A rewarding fascination with geology
Before enrolling in a B.Sc. in geology at Saint Mary’s University, Nicholas Jansen completed an Aviation Business diploma and obtained his commercial pilot’s license. Although he always had a fascination with landforms, it was after flying the occasional prospector around, especially one who showed him rocks he had never seen before, that his interest led him back to school. Jansen is this year’s recipient of the Scotiabank and Scotia Capital Markets Scholarship.
Jansen is also a proponent of student involvement. During the 2004-2005 school year, he participated in a trip to Sonora, Mexico, where he visited gold and copper mines. “I learned more about the mining industry and became convinced to pursue a career in mineral exploration and mining,” he said. While president of the Geology Society at Saint Mary’s last year, he not only organized events, trips to conferences, and fieldtrips, but began helping to plan a field school to Greece taking place in 2007.

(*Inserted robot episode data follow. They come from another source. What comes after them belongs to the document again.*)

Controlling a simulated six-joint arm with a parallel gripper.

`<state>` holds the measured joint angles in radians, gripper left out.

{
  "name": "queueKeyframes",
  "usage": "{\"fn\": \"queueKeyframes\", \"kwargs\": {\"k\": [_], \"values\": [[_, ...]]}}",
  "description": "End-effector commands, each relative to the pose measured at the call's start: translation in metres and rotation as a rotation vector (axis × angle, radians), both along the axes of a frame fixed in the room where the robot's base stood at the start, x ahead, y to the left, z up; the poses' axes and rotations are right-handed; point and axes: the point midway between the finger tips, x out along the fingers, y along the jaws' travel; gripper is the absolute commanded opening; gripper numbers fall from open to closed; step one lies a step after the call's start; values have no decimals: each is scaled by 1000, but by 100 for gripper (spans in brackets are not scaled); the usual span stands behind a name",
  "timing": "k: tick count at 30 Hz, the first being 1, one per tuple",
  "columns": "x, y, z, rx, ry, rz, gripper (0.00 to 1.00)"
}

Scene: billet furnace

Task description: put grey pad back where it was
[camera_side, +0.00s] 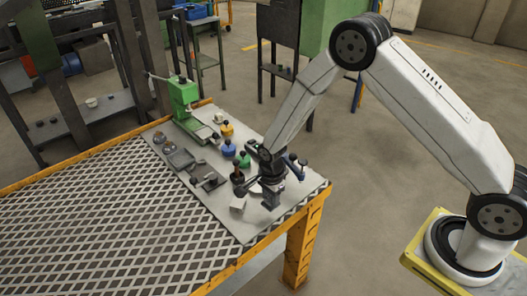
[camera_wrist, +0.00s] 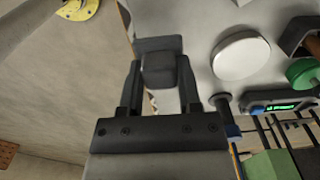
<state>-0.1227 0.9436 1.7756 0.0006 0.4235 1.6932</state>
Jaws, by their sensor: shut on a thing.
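My gripper (camera_wrist: 159,85) is shut on a dark grey pad (camera_wrist: 160,70), which sits between the two fingers in the wrist view. A second dark grey shape (camera_wrist: 158,44) shows just beyond it; I cannot tell whether it is part of the same pad. In the side view my gripper (camera_side: 271,200) is low over the near right end of the light grey plate (camera_side: 235,232). The pad is hard to make out there, and I cannot tell whether it touches the plate.
A white disc (camera_wrist: 241,55) lies right of the pad in the wrist view, with a green-topped knob (camera_wrist: 302,72) and a device with a lit green display (camera_wrist: 283,106). A pale block (camera_side: 238,205) stands beside my gripper. A green press (camera_side: 184,97) stands at the plate's far end.

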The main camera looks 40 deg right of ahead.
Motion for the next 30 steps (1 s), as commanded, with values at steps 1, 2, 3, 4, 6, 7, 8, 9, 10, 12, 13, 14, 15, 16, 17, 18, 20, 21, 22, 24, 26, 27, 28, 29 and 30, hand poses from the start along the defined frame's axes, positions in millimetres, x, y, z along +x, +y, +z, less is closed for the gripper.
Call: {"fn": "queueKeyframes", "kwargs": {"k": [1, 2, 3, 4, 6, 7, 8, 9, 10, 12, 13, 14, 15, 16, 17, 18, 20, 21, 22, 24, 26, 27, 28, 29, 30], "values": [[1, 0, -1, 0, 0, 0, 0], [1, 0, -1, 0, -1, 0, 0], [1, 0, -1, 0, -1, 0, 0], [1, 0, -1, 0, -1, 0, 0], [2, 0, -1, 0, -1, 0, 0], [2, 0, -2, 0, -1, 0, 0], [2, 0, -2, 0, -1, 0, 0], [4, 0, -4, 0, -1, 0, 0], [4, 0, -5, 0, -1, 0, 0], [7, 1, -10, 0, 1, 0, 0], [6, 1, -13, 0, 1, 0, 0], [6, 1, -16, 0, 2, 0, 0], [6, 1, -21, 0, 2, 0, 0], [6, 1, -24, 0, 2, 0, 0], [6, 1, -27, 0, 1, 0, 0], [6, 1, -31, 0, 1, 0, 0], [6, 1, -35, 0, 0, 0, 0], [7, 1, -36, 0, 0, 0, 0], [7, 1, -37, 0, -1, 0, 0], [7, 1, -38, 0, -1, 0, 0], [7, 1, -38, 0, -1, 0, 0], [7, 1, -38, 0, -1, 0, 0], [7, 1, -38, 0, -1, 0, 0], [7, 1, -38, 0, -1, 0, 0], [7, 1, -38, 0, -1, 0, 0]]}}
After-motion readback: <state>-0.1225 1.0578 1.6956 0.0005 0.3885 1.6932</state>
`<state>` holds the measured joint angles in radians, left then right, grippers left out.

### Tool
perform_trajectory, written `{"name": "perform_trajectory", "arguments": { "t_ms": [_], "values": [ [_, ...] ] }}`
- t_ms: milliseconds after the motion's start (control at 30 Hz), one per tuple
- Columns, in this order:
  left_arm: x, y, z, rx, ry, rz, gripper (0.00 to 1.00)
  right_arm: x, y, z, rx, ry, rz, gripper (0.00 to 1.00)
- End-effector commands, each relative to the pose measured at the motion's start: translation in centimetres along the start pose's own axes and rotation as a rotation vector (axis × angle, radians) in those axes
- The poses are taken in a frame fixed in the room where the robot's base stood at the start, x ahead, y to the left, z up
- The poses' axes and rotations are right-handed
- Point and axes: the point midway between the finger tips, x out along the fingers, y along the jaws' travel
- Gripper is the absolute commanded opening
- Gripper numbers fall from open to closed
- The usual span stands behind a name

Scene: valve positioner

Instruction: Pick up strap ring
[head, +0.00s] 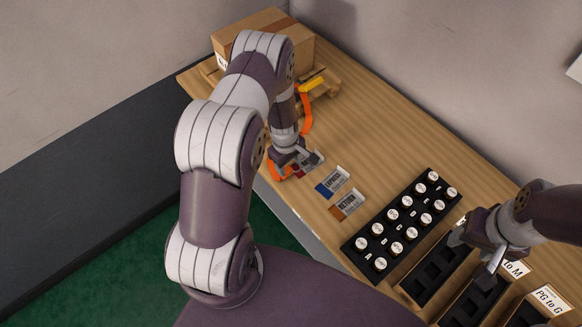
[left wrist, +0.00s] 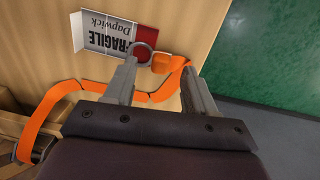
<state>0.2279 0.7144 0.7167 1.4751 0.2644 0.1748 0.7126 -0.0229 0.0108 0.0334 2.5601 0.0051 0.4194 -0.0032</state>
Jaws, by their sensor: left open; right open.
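An orange strap (head: 307,112) lies on the wooden table and runs from the tool at the back to below my left gripper. The strap also shows in the left wrist view (left wrist: 47,110). Whether the finger touches the ring I cannot tell. My left gripper (head: 289,163) is open low over the table's near edge; its fingers (left wrist: 158,68) stand apart. The ring is not clear in the head view. My right gripper (head: 478,250) is open above the black trays.
A FRAGILE label (left wrist: 110,33) lies by the ring. EXPRESS (head: 333,181) and RETURN (head: 347,204) labels lie nearby. A cardboard box (head: 235,38) and yellow-topped tool (head: 313,82) stand at the back. A black rack (head: 375,236) holds several white-topped pieces. The table's back right is clear.

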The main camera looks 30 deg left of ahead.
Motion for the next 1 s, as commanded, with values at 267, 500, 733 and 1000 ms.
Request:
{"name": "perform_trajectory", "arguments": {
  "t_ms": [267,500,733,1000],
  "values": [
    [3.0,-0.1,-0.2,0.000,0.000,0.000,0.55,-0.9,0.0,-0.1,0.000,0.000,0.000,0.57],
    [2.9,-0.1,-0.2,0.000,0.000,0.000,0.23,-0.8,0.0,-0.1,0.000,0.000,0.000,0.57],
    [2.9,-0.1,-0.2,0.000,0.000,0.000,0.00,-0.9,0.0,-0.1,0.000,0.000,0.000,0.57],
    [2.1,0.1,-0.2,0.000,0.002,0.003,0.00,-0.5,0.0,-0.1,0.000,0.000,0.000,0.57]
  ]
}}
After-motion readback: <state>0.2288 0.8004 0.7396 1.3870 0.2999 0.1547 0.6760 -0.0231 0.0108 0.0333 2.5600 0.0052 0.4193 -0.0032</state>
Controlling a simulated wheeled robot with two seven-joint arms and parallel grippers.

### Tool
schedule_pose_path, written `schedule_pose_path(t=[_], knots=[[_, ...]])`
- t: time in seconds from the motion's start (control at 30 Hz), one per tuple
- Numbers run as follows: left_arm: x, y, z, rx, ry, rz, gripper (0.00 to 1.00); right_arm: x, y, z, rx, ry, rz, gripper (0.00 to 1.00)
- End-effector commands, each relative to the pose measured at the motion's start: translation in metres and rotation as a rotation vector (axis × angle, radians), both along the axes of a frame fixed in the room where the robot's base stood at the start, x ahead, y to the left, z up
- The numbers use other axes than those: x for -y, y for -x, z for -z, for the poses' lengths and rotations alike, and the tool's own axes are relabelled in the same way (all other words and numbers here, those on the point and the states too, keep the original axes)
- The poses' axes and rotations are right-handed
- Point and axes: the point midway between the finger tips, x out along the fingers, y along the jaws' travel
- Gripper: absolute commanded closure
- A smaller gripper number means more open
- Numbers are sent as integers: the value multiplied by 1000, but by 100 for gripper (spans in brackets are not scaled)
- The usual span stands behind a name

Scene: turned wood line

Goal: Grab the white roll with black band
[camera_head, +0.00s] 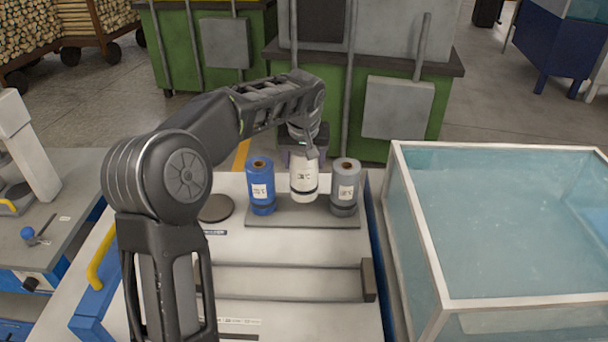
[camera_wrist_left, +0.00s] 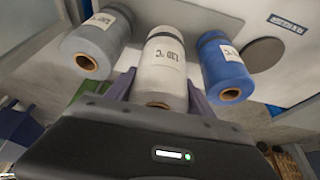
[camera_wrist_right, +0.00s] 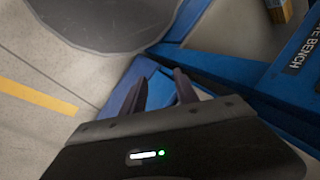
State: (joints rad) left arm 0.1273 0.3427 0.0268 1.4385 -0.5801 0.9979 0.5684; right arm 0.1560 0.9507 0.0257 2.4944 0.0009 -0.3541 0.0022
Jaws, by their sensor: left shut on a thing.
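The white roll with a black band (camera_head: 304,182) stands upright in the middle of a row of three rolls on a grey tray (camera_head: 290,218). It also shows in the left wrist view (camera_wrist_left: 164,66), between the fingers. My left gripper (camera_head: 303,152) comes from above and is shut on the white roll, with a finger on either side of it. A blue roll (camera_head: 261,186) stands to its left and a grey roll (camera_head: 345,187) to its right. My right gripper (camera_wrist_right: 160,90) shows only in the right wrist view, with its fingers apart and nothing between them.
A tank of clear water (camera_head: 500,230) with a pale rim stands on the right. A dark round disc (camera_head: 215,208) lies left of the blue roll. Green cabinets (camera_head: 380,110) stand behind the bench. The neighbouring rolls stand close to the gripper.

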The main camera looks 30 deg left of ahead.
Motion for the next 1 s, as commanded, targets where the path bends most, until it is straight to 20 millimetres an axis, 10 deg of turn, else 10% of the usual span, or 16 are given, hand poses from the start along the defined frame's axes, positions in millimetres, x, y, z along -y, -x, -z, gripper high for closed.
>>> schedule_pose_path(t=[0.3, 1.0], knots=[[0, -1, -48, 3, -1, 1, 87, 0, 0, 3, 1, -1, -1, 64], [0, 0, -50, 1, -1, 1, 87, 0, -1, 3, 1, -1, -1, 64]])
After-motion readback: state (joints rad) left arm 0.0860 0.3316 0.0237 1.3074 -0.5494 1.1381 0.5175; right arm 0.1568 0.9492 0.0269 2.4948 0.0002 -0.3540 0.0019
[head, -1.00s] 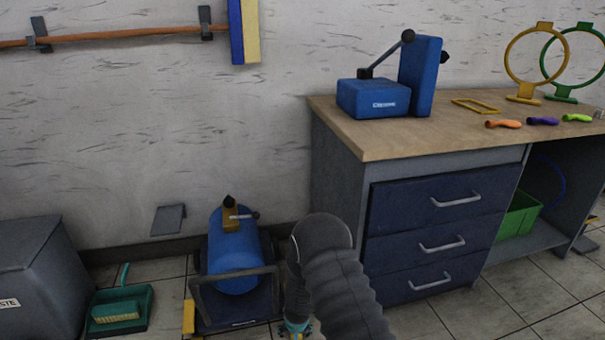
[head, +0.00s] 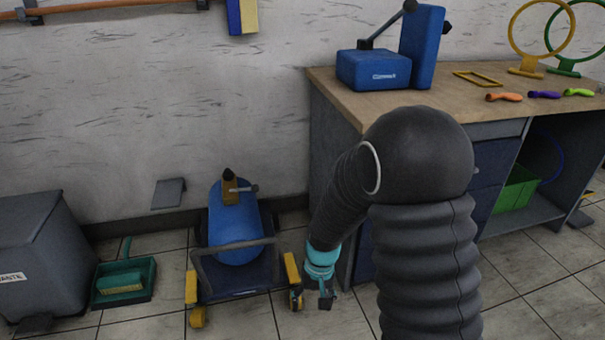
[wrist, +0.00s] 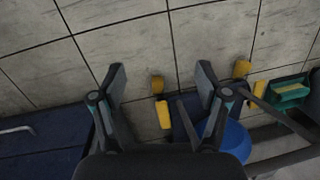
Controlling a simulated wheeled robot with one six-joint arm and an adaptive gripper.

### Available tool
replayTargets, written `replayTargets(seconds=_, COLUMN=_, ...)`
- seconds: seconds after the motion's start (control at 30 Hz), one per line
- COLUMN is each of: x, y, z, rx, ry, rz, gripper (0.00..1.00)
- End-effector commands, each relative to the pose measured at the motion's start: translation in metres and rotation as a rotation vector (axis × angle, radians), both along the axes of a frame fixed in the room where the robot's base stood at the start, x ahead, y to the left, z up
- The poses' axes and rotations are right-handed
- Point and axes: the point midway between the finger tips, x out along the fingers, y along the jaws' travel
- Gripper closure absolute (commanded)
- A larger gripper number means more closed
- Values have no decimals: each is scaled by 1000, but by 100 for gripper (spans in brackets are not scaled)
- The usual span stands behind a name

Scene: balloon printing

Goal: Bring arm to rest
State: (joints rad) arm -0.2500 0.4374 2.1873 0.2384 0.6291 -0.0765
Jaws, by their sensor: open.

Coming from a background in flying where finding postgraduate employment comes after a lot of knocking on doors, Jansen is amazed at the difference with this industry. “There are a lot of opportunities here, good jobs in exploration are easy to find, especially since commodity prices are up,” he said. As the career paths in this industry are bountiful, one of the challenges Jansen sees is making sure you learn the right stuff to get into the field you want.
This past September, Jansen began his honours project with Linear Gold Corporation, on their Ixhuatan Project in Chiapas, Mexico. “Right now, I want to go into exploration geology, which is basically the topic for my honours project,” he commented. Even though there is potential to make a lot of money working in this industry, Jansen cautions other geology students on choosing a career path based solely on money. “Make sure you’re studying something you’re going to enjoy. If you like the outdoors and going out into the field, then a career in geology might be something for you. You can get good-paying jobs in geology, but don’t just go into for that. You want to have a real passion for it as well.”